### Items
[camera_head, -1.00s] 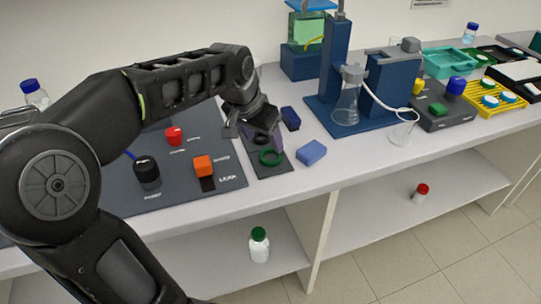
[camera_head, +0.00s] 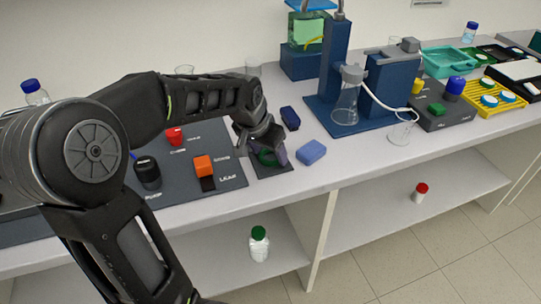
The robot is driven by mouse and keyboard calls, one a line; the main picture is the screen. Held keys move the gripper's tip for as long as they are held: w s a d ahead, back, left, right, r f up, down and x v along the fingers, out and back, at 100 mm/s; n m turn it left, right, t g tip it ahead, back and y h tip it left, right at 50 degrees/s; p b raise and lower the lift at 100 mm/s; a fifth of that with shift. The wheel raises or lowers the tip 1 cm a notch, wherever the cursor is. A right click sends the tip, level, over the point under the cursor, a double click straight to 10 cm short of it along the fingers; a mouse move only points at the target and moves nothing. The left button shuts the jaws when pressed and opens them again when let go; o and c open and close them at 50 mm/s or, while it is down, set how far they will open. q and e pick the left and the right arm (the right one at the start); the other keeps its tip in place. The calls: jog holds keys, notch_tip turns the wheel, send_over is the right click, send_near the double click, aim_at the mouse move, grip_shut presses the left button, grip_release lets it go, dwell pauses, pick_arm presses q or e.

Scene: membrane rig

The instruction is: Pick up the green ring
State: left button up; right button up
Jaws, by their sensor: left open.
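The green ring (camera_head: 267,158) lies on a small dark mat (camera_head: 272,171) near the front of the bench. My left gripper (camera_head: 266,154) is open and right over the ring, pointing down. Its fingers hide part of the ring, and I cannot tell whether they touch it. My right gripper is not in view.
A blue block (camera_head: 311,152) lies close to the right of the mat, and a dark blue block (camera_head: 290,118) lies behind it. A dark panel with an orange block (camera_head: 203,165) is to the left. A blue stand holds a flask (camera_head: 346,105) at the back right.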

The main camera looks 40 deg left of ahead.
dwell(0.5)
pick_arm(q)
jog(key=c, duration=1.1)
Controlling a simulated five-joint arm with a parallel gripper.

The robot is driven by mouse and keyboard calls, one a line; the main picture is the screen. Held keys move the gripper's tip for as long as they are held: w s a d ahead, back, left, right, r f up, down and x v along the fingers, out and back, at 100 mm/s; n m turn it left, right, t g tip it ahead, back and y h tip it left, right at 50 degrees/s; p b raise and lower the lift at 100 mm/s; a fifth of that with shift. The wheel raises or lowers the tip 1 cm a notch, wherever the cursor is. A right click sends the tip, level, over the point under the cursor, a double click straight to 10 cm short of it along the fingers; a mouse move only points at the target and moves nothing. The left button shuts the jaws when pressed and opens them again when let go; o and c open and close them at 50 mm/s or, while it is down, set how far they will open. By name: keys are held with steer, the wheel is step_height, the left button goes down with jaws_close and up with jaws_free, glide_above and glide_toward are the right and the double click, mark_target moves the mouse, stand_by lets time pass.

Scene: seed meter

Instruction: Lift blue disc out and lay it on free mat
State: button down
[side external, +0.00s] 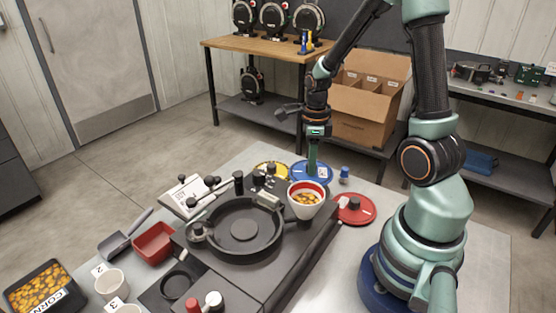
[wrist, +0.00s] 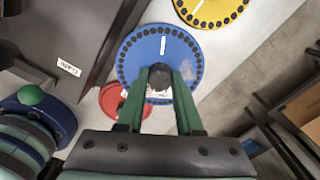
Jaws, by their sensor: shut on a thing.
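The blue disc (side external: 322,179) is at the table's far edge in the side external view, behind the seed meter. In the wrist view the blue disc (wrist: 190,50) shows a ring of dark holes and a white stripe. My gripper (wrist: 159,72) is shut on its dark central knob, and the fingers cover part of the disc. My gripper also shows over the disc in the side view (side external: 312,168). I cannot tell whether the disc touches the table. The black seed meter (side external: 243,205) has an open round well with no coloured disc in it. No bare mat is clearly visible.
A yellow disc (side external: 266,166) lies left of the blue one, and a red disc (side external: 364,213) lies right and nearer. A white funnel (side external: 306,209) with seeds stands close in front. A small blue object (side external: 344,172) stands beside. Red bin (side external: 153,243) and cups stand left.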

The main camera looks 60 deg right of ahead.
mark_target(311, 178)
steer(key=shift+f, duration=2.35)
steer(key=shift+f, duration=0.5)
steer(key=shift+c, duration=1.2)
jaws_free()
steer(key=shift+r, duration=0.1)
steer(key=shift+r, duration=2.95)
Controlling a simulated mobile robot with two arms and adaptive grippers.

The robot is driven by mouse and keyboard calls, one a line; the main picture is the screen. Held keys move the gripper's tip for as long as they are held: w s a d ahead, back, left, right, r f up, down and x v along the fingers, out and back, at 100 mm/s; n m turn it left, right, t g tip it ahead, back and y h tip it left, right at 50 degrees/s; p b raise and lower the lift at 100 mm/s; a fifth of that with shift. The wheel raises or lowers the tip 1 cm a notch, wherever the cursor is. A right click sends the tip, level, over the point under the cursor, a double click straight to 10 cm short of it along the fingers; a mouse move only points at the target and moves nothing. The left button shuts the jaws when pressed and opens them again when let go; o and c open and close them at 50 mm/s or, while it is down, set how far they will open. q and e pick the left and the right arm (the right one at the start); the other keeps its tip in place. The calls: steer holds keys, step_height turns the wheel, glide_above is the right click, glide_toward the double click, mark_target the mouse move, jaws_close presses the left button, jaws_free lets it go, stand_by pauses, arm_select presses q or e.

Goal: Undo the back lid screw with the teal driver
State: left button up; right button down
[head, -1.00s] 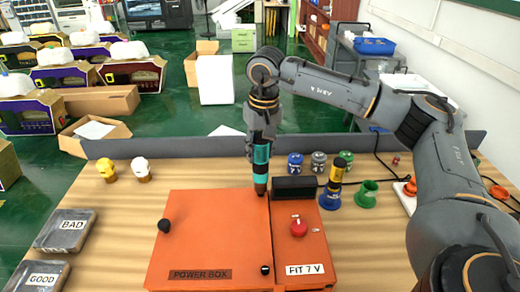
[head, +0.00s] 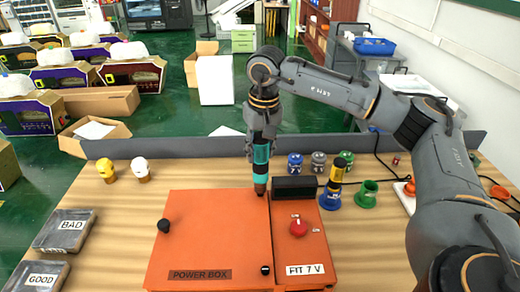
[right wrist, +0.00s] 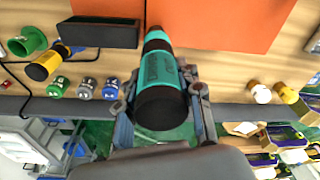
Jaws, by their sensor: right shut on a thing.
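My right gripper (head: 262,134) is shut on the teal driver (head: 261,165), which stands upright, tip down. The driver's tip is at the back edge of the orange power box lid (head: 215,235), near its back right corner. The back lid screw is hidden under the tip. In the right wrist view the teal driver (right wrist: 162,75) sits between the fingers (right wrist: 160,100), its dark cap toward the camera. A black knob (head: 164,225) is at the lid's left and a small dark screw (head: 265,269) at its front right. My left gripper is not in view.
A black block (head: 294,188) and a red button (head: 298,228) are on the box's right part. A yellow-black driver (head: 336,172) stands in a blue holder beside an empty green holder (head: 366,194). BAD (head: 70,240) and GOOD (head: 42,267) trays lie at left.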

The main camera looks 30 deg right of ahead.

### Task prompt
Pick out the lines above containing the word "Controlling", then copy them.

### Exercise response
Controlling a simulated five-joint arm with a parallel gripper.
Controlling a simulated mobile robot with two arms and adaptive grippers.

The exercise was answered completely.